December 29, 2006 at 1:53 am (Uncategorized)

THE MOVE

And so the next chapter begins, if only but a natural and probable belated one. Or is it? I feel rushed yet delayed, decisive but pushed. I’ve got one hand in my pocket…and the other one making half of a “whatever” sign (although that might come off more like a “loser” gesture).

After all the stress, explanation to parents, scavenging for furniture which “fell off the back of a truck”, pretending to seriously consider the purchase of a >$4000 mattress, mediated messages, bumming off the favours and fortunes of ever-generous friends/family/family-extended, daily house viewings and more, I know in my heart that it’s in the bag. I will sit back, relax, point my finger and laugh, and everything will either run like clockwork or be an extravagant failure. Either way I’ve done enough worrying to last me the next half year – now shall be the time to collapse on my bulk rubbish collection couch +/- bedbugs and make merry with my 50RM liquor. O Malaysian duty free, how many ways do I love thee!

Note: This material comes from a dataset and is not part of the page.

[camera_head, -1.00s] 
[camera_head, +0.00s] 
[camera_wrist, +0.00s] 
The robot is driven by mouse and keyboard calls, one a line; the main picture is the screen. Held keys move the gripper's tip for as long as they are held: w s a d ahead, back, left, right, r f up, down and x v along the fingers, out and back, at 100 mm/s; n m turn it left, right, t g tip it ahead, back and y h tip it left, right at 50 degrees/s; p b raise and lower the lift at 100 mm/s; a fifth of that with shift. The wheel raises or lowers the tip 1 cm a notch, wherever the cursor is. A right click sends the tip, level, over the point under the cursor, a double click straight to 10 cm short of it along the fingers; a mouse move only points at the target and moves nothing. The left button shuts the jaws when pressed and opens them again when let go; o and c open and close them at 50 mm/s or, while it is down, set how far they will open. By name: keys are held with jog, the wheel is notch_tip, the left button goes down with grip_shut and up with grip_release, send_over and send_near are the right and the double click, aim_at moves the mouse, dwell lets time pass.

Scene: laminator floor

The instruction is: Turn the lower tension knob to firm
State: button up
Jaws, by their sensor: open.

And with no further clarification as to the long absence of blog entries, I will continue. As action is the enemy of thought, so thought can hinder action. So that I have done. I’m sure such deficiencies in this method will soon make themselves known, if not already.

One of the strangest things happened to me this week. I tuned in to AM radio (this is odd in itself, but not freakishly so). I got to the Ashes commentary and…I understood. What was previously to my ears a jargon language of the fanatics turned into riveting drama. Squish Pardner and Moncheri have taught me well they have. You’d think they snuck a Babel fish in while I drifted off during a long over. I saw part of a documentary today where a deaf woman in her 40s got a cochlear implant. Obviously I’m being completely ludicrous in making such analogies but it sure is an exciting moment when peripheral noise starts to make sense. Maybe the same thing will happen to me whilst I do my stint on the Psychiatry ward, haha.